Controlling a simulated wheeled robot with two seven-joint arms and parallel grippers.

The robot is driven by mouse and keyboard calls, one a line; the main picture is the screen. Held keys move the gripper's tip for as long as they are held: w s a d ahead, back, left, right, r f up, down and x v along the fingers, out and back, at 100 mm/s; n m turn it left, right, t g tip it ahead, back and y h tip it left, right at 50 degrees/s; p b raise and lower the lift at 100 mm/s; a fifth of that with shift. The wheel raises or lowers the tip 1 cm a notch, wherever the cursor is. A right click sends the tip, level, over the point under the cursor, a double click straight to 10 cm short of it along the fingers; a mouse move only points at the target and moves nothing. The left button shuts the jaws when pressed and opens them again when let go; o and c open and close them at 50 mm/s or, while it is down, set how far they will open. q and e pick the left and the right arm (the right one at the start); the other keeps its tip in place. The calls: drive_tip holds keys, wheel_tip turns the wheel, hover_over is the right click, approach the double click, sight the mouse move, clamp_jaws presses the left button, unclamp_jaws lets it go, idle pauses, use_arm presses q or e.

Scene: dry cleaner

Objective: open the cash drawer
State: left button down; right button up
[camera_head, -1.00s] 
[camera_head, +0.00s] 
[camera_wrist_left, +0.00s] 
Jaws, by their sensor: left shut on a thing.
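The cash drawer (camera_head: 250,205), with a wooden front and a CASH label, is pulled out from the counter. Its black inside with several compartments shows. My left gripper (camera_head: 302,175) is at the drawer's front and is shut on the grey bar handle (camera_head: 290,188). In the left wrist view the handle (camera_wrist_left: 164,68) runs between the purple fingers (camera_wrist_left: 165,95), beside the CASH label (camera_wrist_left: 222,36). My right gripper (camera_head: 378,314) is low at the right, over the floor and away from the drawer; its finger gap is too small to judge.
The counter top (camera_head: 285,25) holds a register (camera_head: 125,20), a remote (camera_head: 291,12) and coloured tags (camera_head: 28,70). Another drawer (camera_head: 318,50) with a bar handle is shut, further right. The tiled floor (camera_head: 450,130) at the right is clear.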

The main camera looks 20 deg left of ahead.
******************************
**Goal of the exercise**: Extract each line from the listing above, please, and repeat it exactly.

**Solution to this exercise**:
Controlling a simulated wheeled robot with two seven-joint arms and parallel grippers.

The robot is driven by mouse and keyboard calls, one a line; the main picture is the screen. Held keys move the gripper's tip for as long as they are held: w s a d ahead, back, left, right, r f up, down and x v along the fingers, out and back, at 100 mm/s; n m turn it left, right, t g tip it ahead, back and y h tip it left, right at 50 degrees/s; p b raise and lower the lift at 100 mm/s; a fifth of that with shift. The wheel raises or lowers the tip 1 cm a notch, wherever the cursor is. A right click sends the tip, level, over the point under the cursor, a double click straight to 10 cm short of it along the fingers; a mouse move only points at the target and moves nothing. The left button shuts the jaws when pressed and opens them again when let go; o and c open and close them at 50 mm/s or, while it is down, set how far they will open. q and e pick the left and the right arm (the right one at the start); the other keeps its tip in place. The calls: drive_tip holds keys, wheel_tip turns the wheel, hover_over is the right click, approach the double click, sight the mouse move, clamp_jaws presses the left button, unclamp_jaws lets it go, idle pauses, use_arm presses q or e.

Scene: dry cleaner

Objective: open the cash drawer
State: left button down; right button up
[camera_head, -1.00s] 
[camera_head, +0.00s] 
[camera_wrist_left, +0.00s] 
Jaws, by their sensor: left shut on a thing.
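The cash drawer (camera_head: 250,205), with a wooden front and a CASH label, is pulled out from the counter. Its black inside with several compartments shows. My left gripper (camera_head: 302,175) is at the drawer's front and is shut on the grey bar handle (camera_head: 290,188). In the left wrist view the handle (camera_wrist_left: 164,68) runs between the purple fingers (camera_wrist_left: 165,95), beside the CASH label (camera_wrist_left: 222,36). My right gripper (camera_head: 378,314) is low at the right, over the floor and away from the drawer; its finger gap is too small to judge.
The counter top (camera_head: 285,25) holds a register (camera_head: 125,20), a remote (camera_head: 291,12) and coloured tags (camera_head: 28,70). Another drawer (camera_head: 318,50) with a bar handle is shut, further right. The tiled floor (camera_head: 450,130) at the right is clear.

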The main camera looks 20 deg left of ahead.

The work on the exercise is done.